WHAT YOU SHOULD DO ▸
Set down the material below in full, matching it exactly.

** BEGIN **

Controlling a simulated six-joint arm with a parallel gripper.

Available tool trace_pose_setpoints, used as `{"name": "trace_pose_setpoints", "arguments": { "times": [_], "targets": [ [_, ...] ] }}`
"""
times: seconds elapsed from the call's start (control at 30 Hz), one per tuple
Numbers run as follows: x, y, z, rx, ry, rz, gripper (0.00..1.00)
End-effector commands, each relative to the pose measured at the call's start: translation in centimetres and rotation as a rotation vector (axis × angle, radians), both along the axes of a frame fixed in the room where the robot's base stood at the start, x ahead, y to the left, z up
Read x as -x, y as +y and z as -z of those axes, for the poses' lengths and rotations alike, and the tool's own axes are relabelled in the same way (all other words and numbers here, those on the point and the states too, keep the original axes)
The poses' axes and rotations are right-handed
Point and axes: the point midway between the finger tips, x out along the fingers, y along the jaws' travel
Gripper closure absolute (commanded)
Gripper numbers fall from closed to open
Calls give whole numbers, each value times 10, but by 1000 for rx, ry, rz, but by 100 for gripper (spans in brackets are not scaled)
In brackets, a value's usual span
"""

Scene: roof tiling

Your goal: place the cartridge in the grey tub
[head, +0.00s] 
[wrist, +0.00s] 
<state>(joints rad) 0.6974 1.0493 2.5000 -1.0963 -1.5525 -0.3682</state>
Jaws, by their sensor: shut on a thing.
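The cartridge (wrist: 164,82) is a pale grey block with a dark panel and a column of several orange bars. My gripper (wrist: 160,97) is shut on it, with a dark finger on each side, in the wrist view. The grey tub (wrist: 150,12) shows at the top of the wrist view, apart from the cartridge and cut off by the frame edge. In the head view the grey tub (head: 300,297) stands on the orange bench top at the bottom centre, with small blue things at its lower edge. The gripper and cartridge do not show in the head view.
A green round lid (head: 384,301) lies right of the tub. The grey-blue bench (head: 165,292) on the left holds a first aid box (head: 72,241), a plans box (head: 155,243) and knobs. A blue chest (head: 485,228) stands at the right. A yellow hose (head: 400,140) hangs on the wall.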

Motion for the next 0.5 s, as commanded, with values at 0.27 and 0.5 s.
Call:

** END **

SOLUTION FOR THIS EXERCISE ▸
Controlling a simulated six-joint arm with a parallel gripper.

Available tool trace_pose_setpoints, used as `{"name": "trace_pose_setpoints", "arguments": { "times": [_], "targets": [ [_, ...] ] }}`
"""
times: seconds elapsed from the call's start (control at 30 Hz), one per tuple
Numbers run as follows: x, y, z, rx, ry, rz, gripper (0.00..1.00)
End-effector commands, each relative to the pose measured at the call's start: translation in centimetres and rotation as a rotation vector (axis × angle, radians), both along the axes of a frame fixed in the room where the robot's base stood at the start, x ahead, y to the left, z up
Read x as -x, y as +y and z as -z of those axes, for the poses' lengths and rotations alike, and the tool's own axes are relabelled in the same way (all other words and numbers here, those on the point and the states too, keep the original axes)
The poses' axes and rotations are right-handed
Point and axes: the point midway between the finger tips, x out along the fingers, y along the jaws' travel
Gripper closure absolute (commanded)
Gripper numbers fall from closed to open
Calls give whole numbers, each value times 10, but by 1000 for rx, ry, rz, but by 100 for gripper (spans in brackets are not scaled)
In brackets, a value's usual span
"""

Scene: roof tiling

Your goal: place the cartridge in the grey tub
[head, +0.00s] 
[wrist, +0.00s] 
<state>(joints rad) 0.6974 1.0493 2.5000 -1.0963 -1.5525 -0.3682</state>
Jaws, by their sensor: shut on a thing.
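The cartridge (wrist: 164,82) is a pale grey block with a dark panel and a column of several orange bars. My gripper (wrist: 160,97) is shut on it, with a dark finger on each side, in the wrist view. The grey tub (wrist: 150,12) shows at the top of the wrist view, apart from the cartridge and cut off by the frame edge. In the head view the grey tub (head: 300,297) stands on the orange bench top at the bottom centre, with small blue things at its lower edge. The gripper and cartridge do not show in the head view.
A green round lid (head: 384,301) lies right of the tub. The grey-blue bench (head: 165,292) on the left holds a first aid box (head: 72,241), a plans box (head: 155,243) and knobs. A blue chest (head: 485,228) stands at the right. A yellow hose (head: 400,140) hangs on the wall.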

Motion for the next 0.5 s, as commanded, with values at 0.27 and 0.5 s.
Call:

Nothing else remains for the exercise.